To get further confirmation that this nested loop area is the culprit, perhaps we can track the total number of iterations that occur in that nested loop and graph them alongside the spikes that you're seeing (this is basically the same as tracking the number of sounds, channels per sound and target speakers per sound as I mentioned in my previous comment). The most interesting way might be to add a let mut count_loop_iterations = 0; at the beginning of the function and then increment it on each of the deepest nested iterations here, and then check what the resulting count is at the end of the function. My guess is that we will see a correlation between the number of loop iterations and the CPU spikes. If that is correct, then hopefully reducing the PROXIMITY_LIMIT slightly will give us enough speed back, as this should reduce the total number of target speakers for each sound channel and in turn, reduce the total number of iterations. Best to check for sure first though.

freesig commented 6 years ago

Ok so there was no correlation between the number of iterations. image The orange line running across the top in number of iterations inside the loop. The more red line that jumps up is the peaks in function runs.

With the PROXIMITY_LIMIT is it possible that when a speaker becomes in range that it jumps from 0 volume to some higher volume because it's not using ramping smoothly up once it's in range?

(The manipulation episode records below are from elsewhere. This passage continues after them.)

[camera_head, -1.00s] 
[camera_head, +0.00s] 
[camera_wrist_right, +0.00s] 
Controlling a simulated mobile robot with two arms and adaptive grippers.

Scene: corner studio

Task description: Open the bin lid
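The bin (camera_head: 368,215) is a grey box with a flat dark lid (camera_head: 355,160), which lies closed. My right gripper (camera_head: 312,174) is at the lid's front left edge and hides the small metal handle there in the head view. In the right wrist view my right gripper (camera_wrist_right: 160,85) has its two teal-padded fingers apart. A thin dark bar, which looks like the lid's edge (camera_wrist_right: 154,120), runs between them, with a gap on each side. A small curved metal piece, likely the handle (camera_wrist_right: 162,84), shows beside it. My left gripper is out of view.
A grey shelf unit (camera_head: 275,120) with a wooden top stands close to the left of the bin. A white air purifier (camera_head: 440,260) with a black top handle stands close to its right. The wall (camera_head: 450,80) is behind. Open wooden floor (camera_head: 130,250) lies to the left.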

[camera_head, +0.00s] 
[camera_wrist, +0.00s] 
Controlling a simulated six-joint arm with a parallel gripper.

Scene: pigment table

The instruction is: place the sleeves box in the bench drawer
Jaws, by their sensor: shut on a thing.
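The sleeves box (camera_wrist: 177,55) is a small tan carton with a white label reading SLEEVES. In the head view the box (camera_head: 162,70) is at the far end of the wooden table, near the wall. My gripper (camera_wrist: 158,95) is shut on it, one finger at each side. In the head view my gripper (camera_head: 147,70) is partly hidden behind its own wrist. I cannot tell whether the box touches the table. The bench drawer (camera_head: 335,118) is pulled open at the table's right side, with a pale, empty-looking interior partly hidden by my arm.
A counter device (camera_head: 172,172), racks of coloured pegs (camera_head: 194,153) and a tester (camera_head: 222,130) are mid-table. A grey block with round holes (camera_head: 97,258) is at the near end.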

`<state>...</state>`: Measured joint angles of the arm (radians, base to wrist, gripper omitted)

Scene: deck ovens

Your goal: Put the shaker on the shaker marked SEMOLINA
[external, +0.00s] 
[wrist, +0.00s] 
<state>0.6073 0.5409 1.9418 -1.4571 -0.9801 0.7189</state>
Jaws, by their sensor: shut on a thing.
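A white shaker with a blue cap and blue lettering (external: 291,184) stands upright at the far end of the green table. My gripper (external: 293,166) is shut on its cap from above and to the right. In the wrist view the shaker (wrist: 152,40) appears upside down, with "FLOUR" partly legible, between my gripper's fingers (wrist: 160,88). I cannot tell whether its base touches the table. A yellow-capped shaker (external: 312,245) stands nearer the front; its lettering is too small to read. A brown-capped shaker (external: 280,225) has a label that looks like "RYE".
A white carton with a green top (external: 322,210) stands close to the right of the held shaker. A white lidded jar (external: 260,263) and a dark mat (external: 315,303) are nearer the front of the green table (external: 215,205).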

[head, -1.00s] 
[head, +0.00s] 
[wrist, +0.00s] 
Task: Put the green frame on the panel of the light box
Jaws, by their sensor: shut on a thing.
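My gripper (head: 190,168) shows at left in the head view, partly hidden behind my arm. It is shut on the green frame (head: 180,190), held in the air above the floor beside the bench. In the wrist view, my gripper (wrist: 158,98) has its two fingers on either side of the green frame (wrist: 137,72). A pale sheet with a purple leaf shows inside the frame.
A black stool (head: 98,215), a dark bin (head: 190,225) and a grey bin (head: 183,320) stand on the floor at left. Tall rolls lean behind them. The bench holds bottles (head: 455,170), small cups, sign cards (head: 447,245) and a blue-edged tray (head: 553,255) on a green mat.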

Another thing is if it's not the amount of loops maybe its a cache missing issue? Could explain why a loop with the same number of iterations could be held up

Todo:

freesig commented 6 years ago

Some good information on Rust and cache misses

freesig commented 6 years ago

Could it be that in this line: let channel_sample = sound.unmixed_samples[channel_sample_index]; channel_sample_index is jumping around a lot so that the cpu has to keep grabbing from different parts of memory causing cache misses?